## Stored records:

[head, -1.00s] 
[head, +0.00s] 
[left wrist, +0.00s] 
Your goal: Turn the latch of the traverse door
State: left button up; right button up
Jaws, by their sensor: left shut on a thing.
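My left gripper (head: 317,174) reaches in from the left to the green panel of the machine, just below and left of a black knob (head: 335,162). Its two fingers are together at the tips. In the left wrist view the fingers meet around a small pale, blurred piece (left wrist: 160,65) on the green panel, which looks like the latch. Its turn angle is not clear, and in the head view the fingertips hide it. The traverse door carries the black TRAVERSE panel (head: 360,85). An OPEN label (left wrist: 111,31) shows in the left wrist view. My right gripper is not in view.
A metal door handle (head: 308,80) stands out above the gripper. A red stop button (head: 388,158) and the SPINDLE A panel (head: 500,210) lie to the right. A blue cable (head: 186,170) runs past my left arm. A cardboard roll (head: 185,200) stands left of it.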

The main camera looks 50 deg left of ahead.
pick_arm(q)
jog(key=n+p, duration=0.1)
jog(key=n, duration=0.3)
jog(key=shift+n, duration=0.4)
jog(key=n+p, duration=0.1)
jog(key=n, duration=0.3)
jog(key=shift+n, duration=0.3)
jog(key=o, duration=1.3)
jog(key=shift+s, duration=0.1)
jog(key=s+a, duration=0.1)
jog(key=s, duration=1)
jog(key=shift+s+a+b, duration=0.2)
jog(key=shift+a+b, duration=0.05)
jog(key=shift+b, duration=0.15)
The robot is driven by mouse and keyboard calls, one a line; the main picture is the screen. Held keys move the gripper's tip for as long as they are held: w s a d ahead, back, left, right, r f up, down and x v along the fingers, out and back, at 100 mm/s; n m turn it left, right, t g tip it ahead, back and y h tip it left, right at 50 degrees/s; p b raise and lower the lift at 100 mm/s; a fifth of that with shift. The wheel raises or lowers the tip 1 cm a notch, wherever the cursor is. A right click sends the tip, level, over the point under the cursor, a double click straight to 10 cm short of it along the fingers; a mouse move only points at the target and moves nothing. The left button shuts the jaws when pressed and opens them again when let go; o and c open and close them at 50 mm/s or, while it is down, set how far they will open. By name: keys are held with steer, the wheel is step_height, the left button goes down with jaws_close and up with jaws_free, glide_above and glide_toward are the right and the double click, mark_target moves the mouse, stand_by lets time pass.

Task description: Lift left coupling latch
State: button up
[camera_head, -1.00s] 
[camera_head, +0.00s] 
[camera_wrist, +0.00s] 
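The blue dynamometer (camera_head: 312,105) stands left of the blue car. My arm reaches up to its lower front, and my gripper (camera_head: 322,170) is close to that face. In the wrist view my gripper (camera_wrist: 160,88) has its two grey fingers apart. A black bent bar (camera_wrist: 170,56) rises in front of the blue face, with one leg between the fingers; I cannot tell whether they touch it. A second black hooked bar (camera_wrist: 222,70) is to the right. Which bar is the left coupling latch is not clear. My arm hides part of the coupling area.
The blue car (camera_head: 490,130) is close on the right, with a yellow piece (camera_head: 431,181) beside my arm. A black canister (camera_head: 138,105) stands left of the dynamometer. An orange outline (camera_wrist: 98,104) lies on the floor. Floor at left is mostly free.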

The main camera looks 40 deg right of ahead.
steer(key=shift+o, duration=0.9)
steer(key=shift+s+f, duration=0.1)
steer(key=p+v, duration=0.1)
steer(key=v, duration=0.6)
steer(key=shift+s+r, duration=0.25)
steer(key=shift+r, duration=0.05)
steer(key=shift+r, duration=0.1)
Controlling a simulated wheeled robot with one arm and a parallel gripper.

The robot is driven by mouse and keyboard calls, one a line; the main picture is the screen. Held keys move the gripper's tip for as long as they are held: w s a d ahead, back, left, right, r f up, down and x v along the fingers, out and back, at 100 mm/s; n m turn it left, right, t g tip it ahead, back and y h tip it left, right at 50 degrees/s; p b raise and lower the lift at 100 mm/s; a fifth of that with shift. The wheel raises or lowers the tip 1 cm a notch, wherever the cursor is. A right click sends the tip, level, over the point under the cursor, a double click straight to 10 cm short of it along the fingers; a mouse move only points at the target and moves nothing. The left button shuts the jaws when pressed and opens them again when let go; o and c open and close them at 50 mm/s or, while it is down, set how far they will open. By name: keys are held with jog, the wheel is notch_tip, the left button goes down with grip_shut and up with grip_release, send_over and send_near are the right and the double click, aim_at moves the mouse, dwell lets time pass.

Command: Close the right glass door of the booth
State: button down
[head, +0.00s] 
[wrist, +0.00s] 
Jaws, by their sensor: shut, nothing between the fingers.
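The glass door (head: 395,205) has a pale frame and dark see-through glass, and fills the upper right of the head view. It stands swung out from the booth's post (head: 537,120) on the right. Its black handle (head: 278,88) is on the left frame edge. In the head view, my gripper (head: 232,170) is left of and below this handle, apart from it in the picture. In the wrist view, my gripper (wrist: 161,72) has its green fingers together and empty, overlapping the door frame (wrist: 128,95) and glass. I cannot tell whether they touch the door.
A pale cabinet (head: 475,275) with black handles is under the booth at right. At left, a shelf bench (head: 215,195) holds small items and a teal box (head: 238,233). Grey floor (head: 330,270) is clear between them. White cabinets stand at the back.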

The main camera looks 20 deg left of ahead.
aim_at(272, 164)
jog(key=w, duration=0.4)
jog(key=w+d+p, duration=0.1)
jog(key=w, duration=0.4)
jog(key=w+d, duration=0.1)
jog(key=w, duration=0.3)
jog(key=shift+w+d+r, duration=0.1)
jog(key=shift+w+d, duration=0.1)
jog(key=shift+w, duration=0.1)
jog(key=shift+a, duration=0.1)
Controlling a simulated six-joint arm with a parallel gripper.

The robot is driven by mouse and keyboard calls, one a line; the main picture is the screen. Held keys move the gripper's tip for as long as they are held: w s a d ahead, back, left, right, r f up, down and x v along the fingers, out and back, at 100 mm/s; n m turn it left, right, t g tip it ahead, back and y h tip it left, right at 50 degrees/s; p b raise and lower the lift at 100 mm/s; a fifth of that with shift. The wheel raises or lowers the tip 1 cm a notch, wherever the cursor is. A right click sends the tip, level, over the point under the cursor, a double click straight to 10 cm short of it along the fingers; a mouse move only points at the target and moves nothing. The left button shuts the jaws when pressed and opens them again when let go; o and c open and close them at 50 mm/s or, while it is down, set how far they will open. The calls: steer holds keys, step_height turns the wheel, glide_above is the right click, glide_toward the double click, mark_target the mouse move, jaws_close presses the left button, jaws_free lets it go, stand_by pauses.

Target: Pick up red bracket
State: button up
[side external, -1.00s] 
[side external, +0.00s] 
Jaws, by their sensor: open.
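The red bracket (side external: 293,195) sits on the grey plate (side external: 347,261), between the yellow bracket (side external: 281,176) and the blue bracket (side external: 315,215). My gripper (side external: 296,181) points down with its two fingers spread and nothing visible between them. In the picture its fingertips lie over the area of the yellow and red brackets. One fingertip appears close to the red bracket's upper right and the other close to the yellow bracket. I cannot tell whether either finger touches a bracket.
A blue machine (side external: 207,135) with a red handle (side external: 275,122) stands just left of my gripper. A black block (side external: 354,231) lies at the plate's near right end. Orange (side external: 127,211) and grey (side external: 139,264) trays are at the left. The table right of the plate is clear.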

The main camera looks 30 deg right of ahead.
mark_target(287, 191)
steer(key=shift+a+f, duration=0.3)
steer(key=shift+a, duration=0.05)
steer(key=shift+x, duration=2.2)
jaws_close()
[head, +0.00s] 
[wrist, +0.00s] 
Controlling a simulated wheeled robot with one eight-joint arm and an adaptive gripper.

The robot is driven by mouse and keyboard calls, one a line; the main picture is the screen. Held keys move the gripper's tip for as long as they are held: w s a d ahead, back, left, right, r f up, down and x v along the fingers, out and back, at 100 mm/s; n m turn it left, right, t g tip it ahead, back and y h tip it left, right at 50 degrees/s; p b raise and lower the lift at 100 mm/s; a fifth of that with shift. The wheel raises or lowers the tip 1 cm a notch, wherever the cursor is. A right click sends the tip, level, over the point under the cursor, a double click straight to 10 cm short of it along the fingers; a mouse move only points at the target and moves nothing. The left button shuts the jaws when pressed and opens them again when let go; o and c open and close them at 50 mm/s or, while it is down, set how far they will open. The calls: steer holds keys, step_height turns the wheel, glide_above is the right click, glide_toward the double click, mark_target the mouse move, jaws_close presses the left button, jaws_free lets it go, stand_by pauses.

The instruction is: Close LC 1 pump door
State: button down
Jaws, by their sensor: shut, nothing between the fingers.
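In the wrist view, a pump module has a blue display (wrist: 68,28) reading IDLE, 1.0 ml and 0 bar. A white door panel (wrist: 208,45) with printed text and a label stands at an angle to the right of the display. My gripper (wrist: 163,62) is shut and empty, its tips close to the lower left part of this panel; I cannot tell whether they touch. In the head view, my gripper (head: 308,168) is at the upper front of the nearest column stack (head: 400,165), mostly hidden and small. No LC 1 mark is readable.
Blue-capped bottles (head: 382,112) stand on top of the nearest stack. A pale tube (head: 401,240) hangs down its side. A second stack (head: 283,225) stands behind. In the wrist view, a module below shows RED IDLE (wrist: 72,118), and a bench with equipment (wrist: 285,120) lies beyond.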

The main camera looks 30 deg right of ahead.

## Required task:
Go through the material above and count the lines that contain "Controlling"; answer with the number alone.

## Expected answer:
3